Debby Wong-US PRESSWIRE

We've done the math about how much the Nets committed to their Brooklyn rebuild last summer. With new contracts, acquired contracts, purchased draft picks, a buyout, and other miscellaneous costs, the total worked out, by our calculations, to $345.5 million.

Now, Max Weisberg of The Brooklyn Game looks at the first year's luxury tax bill, based on all that spending. By his calculations, the bill will come to $47.1 million, or as he puts it, "a whopping $47,129,228" to be precise. That's because of the new way the tax bills are put together. As he notes:

For every dollar up to $5 million above the luxury tax, teams pay $1.50. For every dollar from $5 million up to $10 million, teams pay $1.75. From $10 million up to $15 million, $2.50. From $15 million up to $20 million, $3.25. For every $5 million above the tax level after $20 million, you add another 50 cents per dollar.

The numbers will go higher as the years pass, with a repeater tax kicking in once the team goes over the tax threshhold three times in four years. For the Nets that would be 2015-16, when they will still be paying Deron Williams, Joe Johnson, Brook Lopez and Gerald Wallace. Yikes! Sure hope everyone knew the consequences going in!

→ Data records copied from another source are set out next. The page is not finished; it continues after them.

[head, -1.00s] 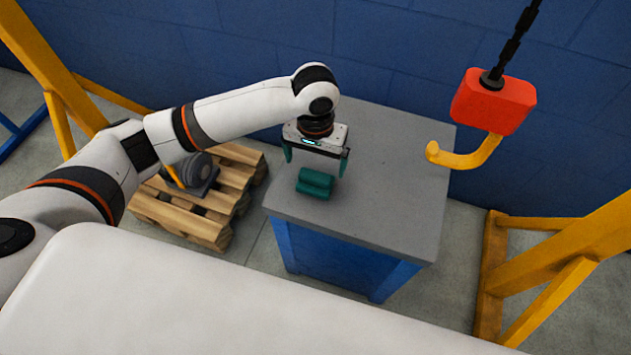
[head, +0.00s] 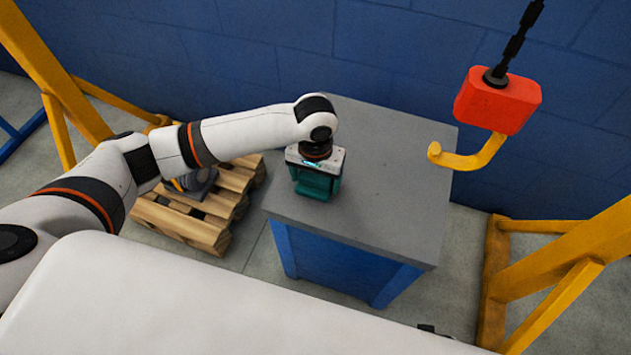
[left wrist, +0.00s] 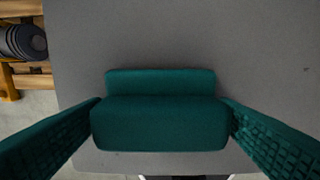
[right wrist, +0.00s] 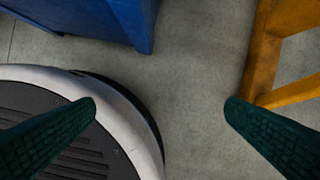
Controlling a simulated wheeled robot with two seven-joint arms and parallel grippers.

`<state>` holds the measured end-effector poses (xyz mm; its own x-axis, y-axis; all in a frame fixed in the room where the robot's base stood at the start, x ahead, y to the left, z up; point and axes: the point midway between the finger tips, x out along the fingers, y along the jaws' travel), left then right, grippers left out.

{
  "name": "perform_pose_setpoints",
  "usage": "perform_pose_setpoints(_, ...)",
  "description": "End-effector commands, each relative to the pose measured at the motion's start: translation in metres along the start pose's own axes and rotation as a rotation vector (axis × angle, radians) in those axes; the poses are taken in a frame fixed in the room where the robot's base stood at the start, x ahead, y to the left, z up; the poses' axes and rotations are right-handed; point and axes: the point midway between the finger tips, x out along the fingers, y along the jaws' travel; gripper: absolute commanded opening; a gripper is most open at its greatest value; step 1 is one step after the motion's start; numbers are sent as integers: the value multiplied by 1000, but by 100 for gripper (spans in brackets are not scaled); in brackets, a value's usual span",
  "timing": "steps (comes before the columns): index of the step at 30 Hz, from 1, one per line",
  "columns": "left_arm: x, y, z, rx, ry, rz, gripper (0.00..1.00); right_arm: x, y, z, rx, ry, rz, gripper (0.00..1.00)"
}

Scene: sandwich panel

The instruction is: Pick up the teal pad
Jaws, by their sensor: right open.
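The teal pad (head: 314,188) is a soft-looking block with a raised back part, on the grey top of the blue bench (head: 390,180), near its left front corner. My left gripper (head: 316,193) points down over it. In the left wrist view the pad (left wrist: 160,122) lies between the two teal fingers, one against each end, and the jaws look shut on it. I see no clear gap under the pad. My right gripper (right wrist: 160,108) is open and empty above the floor, seen only in the right wrist view.
A red hoist block (head: 497,100) with a yellow hook (head: 465,158) hangs over the bench's right side. A wooden pallet (head: 190,222) with a dark grey machine part stands left of the bench. Yellow frames (head: 560,265) flank the scene. Most of the bench top is clear.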

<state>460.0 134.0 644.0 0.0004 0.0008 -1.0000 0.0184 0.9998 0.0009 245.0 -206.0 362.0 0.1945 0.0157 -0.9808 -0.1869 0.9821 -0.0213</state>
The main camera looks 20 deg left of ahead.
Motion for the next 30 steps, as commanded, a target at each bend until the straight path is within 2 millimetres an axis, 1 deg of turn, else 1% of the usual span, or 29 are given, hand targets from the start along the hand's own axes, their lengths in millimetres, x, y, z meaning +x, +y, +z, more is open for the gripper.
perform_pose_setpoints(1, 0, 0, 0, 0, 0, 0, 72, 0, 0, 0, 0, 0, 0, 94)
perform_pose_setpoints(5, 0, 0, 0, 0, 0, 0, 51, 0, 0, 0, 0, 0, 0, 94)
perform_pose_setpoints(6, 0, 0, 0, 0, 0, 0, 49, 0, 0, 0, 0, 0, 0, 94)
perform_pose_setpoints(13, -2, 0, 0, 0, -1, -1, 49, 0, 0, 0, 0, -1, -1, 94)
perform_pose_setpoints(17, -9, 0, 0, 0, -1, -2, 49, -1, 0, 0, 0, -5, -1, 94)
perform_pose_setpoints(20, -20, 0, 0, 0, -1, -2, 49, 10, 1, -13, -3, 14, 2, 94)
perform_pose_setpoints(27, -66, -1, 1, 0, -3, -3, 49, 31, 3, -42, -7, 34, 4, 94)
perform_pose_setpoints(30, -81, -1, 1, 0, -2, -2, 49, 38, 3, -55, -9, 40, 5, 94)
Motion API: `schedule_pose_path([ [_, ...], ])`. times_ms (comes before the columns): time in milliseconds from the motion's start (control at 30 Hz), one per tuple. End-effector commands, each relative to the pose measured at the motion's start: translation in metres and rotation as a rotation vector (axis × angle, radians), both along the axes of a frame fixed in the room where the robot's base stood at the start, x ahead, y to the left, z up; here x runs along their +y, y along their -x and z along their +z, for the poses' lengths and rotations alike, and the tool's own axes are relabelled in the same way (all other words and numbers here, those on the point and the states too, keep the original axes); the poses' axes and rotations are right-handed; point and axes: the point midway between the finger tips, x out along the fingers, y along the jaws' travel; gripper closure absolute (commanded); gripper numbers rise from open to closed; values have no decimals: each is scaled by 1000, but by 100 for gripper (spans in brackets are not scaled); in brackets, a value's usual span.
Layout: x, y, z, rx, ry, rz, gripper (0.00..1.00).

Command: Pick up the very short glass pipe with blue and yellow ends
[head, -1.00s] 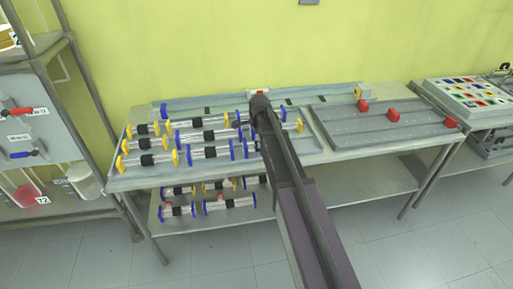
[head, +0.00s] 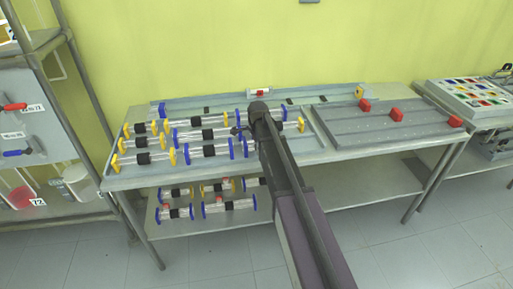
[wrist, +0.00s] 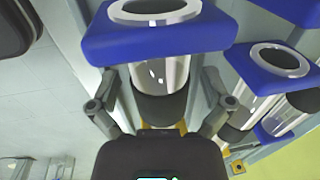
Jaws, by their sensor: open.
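In the wrist view, a glass pipe (wrist: 160,75) with a thick blue end (wrist: 158,36) and a black middle band lies between the fingers of my gripper (wrist: 160,88). Bits of yellow show beyond the band, so its far end looks yellow. My gripper is open, with one finger on each side of the pipe and gaps visible at the fingers. In the head view, my gripper (head: 240,131) is over the right part of the pipe group on the table. My arm hides part of that area, and I cannot tell which pipe there is the one between the fingers.
Other blue-ended pipes (wrist: 270,75) lie close on the right in the wrist view. Several pipes (head: 143,159) with blue or yellow ends fill the table's left half. More lie on the lower shelf (head: 300,209). A grey panel with red blocks (head: 396,114) is at right.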

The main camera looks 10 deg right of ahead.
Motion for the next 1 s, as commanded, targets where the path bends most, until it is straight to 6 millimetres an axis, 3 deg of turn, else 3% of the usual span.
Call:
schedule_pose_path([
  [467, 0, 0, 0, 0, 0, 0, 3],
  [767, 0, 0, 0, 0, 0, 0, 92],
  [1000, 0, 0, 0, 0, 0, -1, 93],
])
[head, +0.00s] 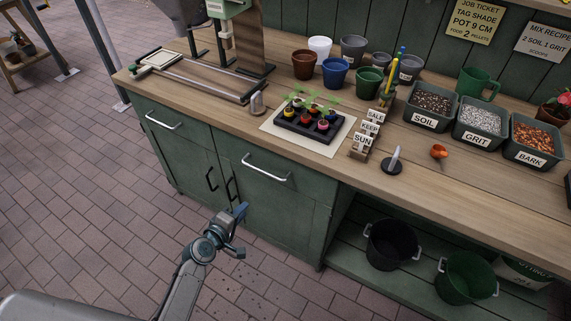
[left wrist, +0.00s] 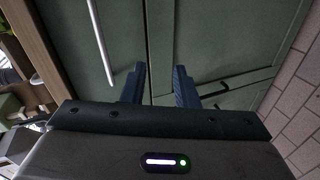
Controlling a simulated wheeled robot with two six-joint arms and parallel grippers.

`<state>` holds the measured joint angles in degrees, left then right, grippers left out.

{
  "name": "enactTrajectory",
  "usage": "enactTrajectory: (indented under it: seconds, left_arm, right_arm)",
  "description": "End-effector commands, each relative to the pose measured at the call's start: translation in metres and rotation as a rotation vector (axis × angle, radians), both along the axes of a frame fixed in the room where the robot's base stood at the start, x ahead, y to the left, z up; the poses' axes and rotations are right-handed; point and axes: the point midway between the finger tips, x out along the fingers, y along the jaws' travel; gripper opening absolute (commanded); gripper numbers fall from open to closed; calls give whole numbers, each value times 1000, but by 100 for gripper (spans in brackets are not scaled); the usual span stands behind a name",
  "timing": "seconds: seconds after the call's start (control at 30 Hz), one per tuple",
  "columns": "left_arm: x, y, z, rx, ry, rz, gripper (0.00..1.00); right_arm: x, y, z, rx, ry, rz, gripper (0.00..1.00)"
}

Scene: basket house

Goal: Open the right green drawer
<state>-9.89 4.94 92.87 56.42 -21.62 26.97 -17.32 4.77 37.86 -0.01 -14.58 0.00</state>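The right green drawer (head: 300,192) is in the front of the workbench and looks shut. Its pale bar handle (head: 266,169) runs across its upper front. In the left wrist view the bar handle (left wrist: 100,42) stands to the left of my fingers, with the drawer front (left wrist: 122,30) behind it. My left gripper (head: 239,231) is in front of the cabinet, lower in the picture than the handle and apart from it. In the left wrist view its two blue fingers (left wrist: 160,88) are spread, with nothing between them. My right gripper is not in view.
The left drawer (head: 165,137) has a similar handle. Two black door handles (head: 228,188) are near my left gripper. Buckets (head: 393,243) stand on the open lower shelf. A seedling tray (head: 308,122) and labelled bins (head: 429,105) occupy the benchtop. The brick floor in front is clear.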

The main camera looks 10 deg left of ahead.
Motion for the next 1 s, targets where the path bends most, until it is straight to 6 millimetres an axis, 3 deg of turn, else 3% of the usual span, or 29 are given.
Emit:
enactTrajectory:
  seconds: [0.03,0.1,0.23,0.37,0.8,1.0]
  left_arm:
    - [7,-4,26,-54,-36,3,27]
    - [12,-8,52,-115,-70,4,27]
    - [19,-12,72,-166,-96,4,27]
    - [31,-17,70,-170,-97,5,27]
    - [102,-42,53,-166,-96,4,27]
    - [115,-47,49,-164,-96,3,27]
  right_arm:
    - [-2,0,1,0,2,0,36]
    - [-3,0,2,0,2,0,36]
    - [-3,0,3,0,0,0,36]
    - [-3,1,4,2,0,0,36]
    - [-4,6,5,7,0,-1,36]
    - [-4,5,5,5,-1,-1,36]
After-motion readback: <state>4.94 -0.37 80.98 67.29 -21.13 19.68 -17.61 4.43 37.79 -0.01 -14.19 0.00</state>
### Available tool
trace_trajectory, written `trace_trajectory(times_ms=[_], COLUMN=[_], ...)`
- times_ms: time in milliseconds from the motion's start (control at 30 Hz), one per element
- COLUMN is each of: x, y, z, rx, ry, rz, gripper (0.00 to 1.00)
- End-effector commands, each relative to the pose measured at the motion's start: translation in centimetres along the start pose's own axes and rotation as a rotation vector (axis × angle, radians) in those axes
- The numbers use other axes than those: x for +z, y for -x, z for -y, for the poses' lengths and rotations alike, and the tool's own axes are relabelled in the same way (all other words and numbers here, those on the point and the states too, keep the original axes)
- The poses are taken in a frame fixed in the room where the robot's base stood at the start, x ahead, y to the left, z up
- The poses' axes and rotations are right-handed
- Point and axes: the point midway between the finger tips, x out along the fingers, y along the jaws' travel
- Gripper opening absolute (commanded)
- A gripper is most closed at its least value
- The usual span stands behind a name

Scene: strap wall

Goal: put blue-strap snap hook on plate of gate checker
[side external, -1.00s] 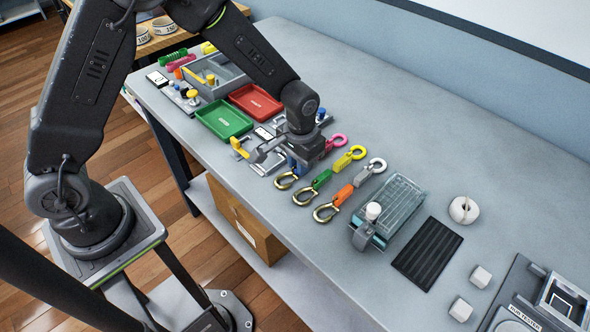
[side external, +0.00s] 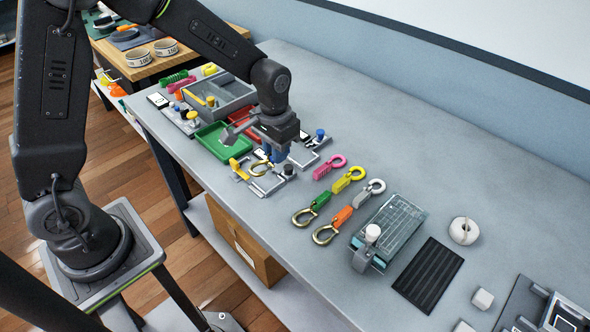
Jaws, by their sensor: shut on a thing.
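My gripper (side external: 276,154) points down and is shut on the blue strap (side external: 281,155) of a snap hook. Its brass-coloured hook (side external: 262,169) sticks out to the left of the jaws. The hook appears over a grey fixture with a flat plate (side external: 268,184) and a yellow lever (side external: 236,165), which seems to be the gate checker. I cannot tell whether the hook touches the plate. My gripper hides part of the strap and the fixture's far side.
Snap hooks with green (side external: 319,202) and orange (side external: 343,215) straps lie to the right, with pink, yellow and grey hooks behind them. A green tray (side external: 213,140) and partly hidden red tray (side external: 246,121) lie to the left.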

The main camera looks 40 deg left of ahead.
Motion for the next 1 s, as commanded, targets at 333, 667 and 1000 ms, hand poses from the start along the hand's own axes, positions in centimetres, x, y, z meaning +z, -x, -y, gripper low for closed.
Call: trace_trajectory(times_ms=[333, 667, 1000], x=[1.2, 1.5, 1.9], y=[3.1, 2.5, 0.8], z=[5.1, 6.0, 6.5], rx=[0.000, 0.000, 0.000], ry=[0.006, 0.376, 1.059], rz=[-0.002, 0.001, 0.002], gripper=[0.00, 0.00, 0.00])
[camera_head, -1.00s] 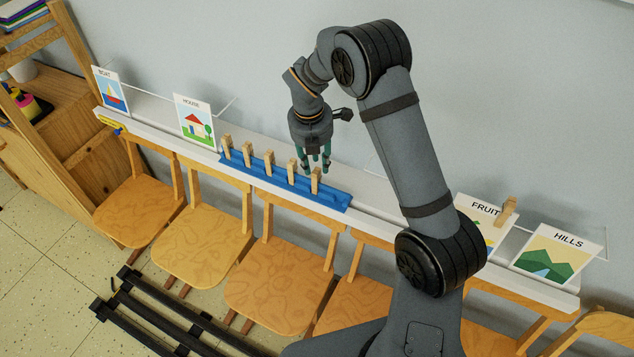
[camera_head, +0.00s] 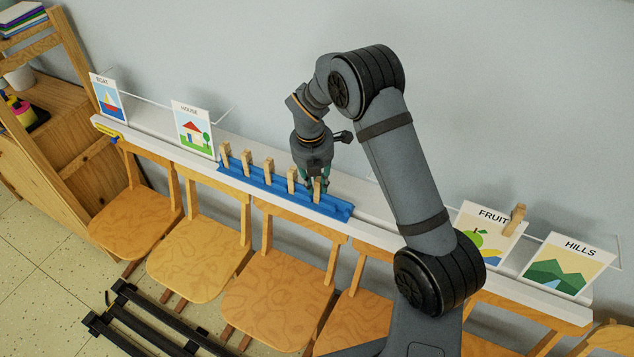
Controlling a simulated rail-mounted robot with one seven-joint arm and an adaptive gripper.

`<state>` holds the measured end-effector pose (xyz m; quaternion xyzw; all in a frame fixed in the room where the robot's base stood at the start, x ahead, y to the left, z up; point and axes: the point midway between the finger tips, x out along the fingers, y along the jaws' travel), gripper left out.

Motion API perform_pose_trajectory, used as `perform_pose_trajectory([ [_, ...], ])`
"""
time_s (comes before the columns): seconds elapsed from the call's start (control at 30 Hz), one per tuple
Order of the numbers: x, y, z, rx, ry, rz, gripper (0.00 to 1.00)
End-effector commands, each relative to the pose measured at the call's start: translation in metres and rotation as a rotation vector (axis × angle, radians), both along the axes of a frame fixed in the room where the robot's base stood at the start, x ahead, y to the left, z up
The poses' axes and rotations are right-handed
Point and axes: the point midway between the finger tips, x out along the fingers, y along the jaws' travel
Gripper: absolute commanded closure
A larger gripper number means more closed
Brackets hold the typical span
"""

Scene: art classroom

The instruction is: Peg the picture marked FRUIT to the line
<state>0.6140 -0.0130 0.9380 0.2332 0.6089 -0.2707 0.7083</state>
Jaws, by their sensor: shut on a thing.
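The FRUIT picture (camera_head: 477,238) stands on the white ledge at the right, partly hidden behind my arm. A wooden peg (camera_head: 515,220) sits at its top right corner, by the line (camera_head: 532,233). Several wooden pegs (camera_head: 268,171) stand upright in a row in the blue rack (camera_head: 279,188) on the ledge. My gripper (camera_head: 317,186) points down at the rack's right end and is shut on the rightmost peg (camera_head: 318,191). That peg still stands at the rack, and the fingers partly cover it.
The HILLS picture (camera_head: 565,266) is right of FRUIT. The HOUSE (camera_head: 193,130) and BOAT (camera_head: 108,98) pictures are at the left. The white ledge (camera_head: 372,212) runs along the wall, with wooden chairs (camera_head: 265,287) in front. A wooden shelf (camera_head: 75,135) stands at far left.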

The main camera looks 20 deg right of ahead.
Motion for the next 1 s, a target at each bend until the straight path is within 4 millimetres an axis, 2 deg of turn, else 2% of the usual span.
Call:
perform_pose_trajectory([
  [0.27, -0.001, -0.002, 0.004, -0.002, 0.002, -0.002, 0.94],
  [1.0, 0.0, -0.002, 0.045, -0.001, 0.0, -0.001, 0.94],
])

Of course, Mikhail Prokhorov will have to spend a lot of money to make his original investment look bad. He paid $220 million for 80 percent of the team, 45 percent of the arena operating company and a yet unexercised 20 percent option on the rest of Atlantic Yards. With the small market Kings being valued at $535 million, Moscow believes the value of that investment has grown to between $700 to $800 million.